Result is the opaque base envelope: any payload plus provenance. It is the carrier the framework uses when a connector returns a scalar or a dict.

Field Type Default
data Any required
provenance Provenance Provenance(source="", source_description="")

The model allows arbitrary types (arbitrary_types_allowed), so data is not deep-validated. Two members are worth knowing:

  • text (property) — returns data unchanged if it is already a str, otherwise str(data).
  • with_properties(**properties) — returns a new Result with the keyword arguments merged into provenance.properties. It is immutable and cumulative; the original is untouched and chained calls accumulate keys. This is a serialization/test affordance, not a place for provider metadata.
from parsimony.result import Result

r = Result(data={"rate": 4.25})
print(r.text)  # "{'rate': 4.25}"

r2 = r.with_properties(stage="raw").with_properties(checked=True)
print(r2.provenance.properties)  # {'stage': 'raw', 'checked': True}
print(r.provenance.properties)   # {} — original unchanged

TabularResult

TabularResult subclasses Result, narrows data to a pandas.DataFrame, and adds an optional output_schema.

Field Type Default
data pd.DataFrame required
output_schema OutputConfig \| None None

Schema-derived views

When an output_schema is present, these read-only properties project it by role:

Property Returns
df the underlying pd.DataFrame (alias for data)
columns list[Column] from the schema, or [] when there is no schema
data_columns columns whose role is DATA
metadata_columns columns whose role is METADATA
entity_keys a DataFrame of the KEY column(s), addressed by mapped_name or name

entity_keys raises ValueError if a declared key column is absent from the data, and returns an empty DataFrame when the schema declares no KEY column.

import pandas as pd
from parsimony.result import Column, ColumnRole, OutputConfig, TabularResult

df = pd.DataFrame({"sym": ["A", "B"], "title": ["Alpha", "Beta"], "v": [1, 2]})
schema = OutputConfig(columns=[
    Column(name="sym", role=ColumnRole.KEY, namespace="demo"),
    Column(name="title", role=ColumnRole.TITLE),
    Column(name="v", role=ColumnRole.DATA),
])
result = TabularResult(data=df, output_schema=schema)

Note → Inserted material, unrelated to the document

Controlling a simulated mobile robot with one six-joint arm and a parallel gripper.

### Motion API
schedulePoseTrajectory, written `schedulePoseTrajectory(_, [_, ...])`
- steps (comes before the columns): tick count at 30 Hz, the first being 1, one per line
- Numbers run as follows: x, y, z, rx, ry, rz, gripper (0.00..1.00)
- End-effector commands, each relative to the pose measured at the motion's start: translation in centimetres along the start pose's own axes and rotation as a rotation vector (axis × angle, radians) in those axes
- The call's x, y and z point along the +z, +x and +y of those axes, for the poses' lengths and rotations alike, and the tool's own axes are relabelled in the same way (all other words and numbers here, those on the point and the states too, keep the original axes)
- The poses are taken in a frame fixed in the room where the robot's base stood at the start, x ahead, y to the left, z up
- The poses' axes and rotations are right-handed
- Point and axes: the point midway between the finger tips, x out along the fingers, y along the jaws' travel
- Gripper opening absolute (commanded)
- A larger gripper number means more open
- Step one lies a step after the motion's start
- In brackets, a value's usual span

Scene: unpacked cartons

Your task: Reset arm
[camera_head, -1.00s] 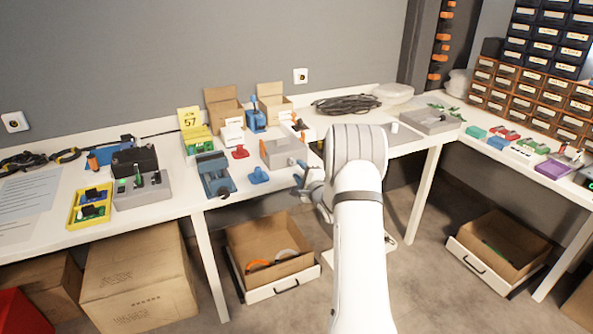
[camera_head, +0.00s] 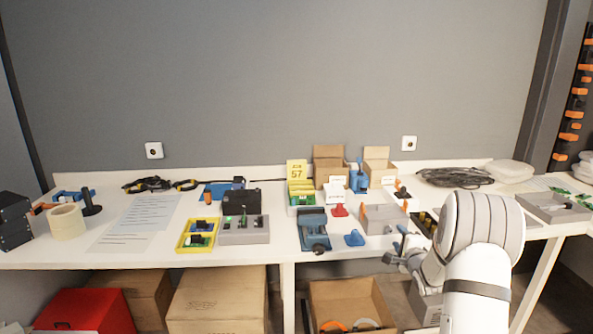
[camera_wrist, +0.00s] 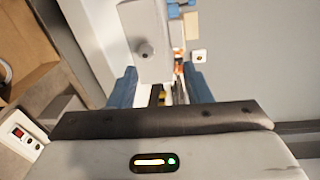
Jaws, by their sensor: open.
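My white arm stands at the lower right of the head view, bent at a rounded grey-white joint. My gripper (camera_head: 398,252) is at the table's front edge, partly hidden behind my arm. In the wrist view my gripper (camera_wrist: 160,88) shows two blue fingers set wide apart. Nothing is held between them. A white part with a round grey knob fills the view beyond the fingers; I cannot tell what it belongs to.
The white table (camera_head: 70,258) holds a yellow tray (camera_head: 183,246), a grey fixture (camera_head: 244,236), a blue device (camera_head: 314,232) and a grey bin (camera_head: 384,225) near my gripper. A cardboard box (camera_head: 350,300) stands below. A black cable coil (camera_head: 455,177) lies at the back right.

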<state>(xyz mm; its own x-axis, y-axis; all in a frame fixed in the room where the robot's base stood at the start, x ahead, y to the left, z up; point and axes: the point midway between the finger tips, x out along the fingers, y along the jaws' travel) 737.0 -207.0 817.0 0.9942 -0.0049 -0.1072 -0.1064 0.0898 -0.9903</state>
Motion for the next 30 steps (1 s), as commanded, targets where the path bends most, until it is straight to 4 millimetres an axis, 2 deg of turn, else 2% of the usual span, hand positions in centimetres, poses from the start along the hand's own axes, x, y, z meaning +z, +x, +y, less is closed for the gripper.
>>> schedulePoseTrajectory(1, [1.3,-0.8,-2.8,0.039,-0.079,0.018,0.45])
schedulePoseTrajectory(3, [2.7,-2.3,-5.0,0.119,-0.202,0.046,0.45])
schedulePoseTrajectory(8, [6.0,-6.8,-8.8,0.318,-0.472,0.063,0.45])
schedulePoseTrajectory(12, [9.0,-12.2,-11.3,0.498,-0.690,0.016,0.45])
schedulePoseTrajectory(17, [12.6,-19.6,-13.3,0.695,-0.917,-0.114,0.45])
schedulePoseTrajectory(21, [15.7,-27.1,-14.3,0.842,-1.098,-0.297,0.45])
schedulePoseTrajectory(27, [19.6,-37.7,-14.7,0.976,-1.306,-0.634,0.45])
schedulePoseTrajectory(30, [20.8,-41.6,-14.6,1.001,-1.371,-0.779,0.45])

print(list(result.entity_keys.columns))           # ['sym']
print([c.name for c in result.data_columns])       # ['v']
print([c.name for c in result.metadata_columns])   # []

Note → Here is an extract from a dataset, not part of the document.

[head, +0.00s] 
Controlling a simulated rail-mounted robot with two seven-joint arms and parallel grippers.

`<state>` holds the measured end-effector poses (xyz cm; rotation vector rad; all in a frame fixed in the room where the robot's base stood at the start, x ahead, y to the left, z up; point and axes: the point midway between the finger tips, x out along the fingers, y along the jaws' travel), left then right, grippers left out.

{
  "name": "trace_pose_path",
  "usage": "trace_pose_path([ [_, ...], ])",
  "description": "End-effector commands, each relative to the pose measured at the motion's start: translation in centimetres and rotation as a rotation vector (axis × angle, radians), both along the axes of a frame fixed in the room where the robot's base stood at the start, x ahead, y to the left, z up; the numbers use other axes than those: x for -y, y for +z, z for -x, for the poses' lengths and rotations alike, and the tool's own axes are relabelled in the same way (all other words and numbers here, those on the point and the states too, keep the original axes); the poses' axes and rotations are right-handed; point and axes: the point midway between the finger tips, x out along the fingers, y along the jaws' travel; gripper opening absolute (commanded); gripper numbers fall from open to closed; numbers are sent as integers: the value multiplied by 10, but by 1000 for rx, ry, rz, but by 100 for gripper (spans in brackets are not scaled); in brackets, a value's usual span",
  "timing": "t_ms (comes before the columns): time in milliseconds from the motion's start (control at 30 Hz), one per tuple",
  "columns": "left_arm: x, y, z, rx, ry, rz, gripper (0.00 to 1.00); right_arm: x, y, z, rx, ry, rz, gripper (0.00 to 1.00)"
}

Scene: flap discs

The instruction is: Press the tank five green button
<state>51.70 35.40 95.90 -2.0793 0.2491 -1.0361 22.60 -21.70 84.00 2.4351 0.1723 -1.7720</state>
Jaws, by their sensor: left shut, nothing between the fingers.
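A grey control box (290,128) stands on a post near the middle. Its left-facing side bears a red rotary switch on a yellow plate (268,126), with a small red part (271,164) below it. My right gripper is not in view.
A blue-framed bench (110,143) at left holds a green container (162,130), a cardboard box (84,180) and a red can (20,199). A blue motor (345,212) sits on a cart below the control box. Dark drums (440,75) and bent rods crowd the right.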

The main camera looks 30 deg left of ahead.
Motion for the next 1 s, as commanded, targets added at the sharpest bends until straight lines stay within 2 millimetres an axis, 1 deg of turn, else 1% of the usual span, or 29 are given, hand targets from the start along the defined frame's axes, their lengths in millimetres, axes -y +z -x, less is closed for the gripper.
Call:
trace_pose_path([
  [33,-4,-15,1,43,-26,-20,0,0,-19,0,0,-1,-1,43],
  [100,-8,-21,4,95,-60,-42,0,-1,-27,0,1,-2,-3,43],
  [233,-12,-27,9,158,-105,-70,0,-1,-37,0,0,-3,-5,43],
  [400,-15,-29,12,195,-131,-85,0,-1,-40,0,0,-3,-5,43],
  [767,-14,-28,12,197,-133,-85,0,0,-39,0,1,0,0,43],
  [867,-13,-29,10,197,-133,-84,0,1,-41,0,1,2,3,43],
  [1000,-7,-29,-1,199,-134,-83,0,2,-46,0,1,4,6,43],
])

Constructors and re-application

  • TabularResult.from_dataframe(df) — wraps a DataFrame (or a Series, coerced first) with no schema. Raises ValueError("Returned an empty DataFrame.") on empty input.
  • to_table(output) — re-applies a new OutputConfig to the existing data with merge_unmapped_as_data=True, preserving the current provenance. Unmapped columns become DATA.
import pandas as pd
from parsimony.result import Column, ColumnRole, OutputConfig, Provenance, TabularResult

raw = TabularResult(
    data=pd.DataFrame({"k": ["a"], "title": ["T"], "obs": [1.0]}),
    provenance=Provenance(source="s", source_description="demo source"),
)
shaped = raw.to_table(OutputConfig(columns=[
    Column(name="k", role=ColumnRole.KEY, namespace="demo"),
    Column(name="title", role=ColumnRole.TITLE),
]))
roles = {c.name: c.role for c in shaped.output_schema.columns}
print(roles["obs"])              # data  (ColumnRole is a StrEnum; unmapped → DATA)
print(shaped.provenance.source)  # "s"  (provenance preserved)

Arrow and Parquet serialization

TabularResult round-trips through Arrow and Parquet with provenance and schema embedded in the table metadata (under the binary key b"parsimony.result"):

Method Behavior
to_arrow() pa.Table with provenance.safe_dump() and the column dumps embedded as metadata
from_arrow(table) classmethod; reverses to_arrow; tolerates a vanilla table with no such metadata by returning a schemaless result
to_parquet(path) writes the Arrow table to Parquet
from_parquet(path) classmethod; reads Parquet written by to_parquet
import pandas as pd
from parsimony.result import Column, ColumnRole, OutputConfig, Provenance, TabularResult

result = TabularResult(
    data=pd.DataFrame({"code": ["UNRATE"], "title": ["Unemployment"]}),
    provenance=Provenance(source="fred", source_description="FRED", params={"q": "unemployment"}),
    output_schema=OutputConfig(columns=[
        Column(name="code", role=ColumnRole.KEY, namespace="fred"),
        Column(name="title", role=ColumnRole.TITLE),
    ]),
)

table = result.to_arrow()
restored = TabularResult.from_arrow(table)
print([c.name for c in restored.output_schema.columns])  # ['code', 'title']
print(restored.output_schema.columns[0].namespace)        # 'fred'
print(restored.provenance.params)                          # {'q': 'unemployment'}

OutputConfig

OutputConfig is the declarative schema you attach to a connector via output=. It is an ordered list[Column] that maps a raw DataFrame into a schema-applied TabularResult.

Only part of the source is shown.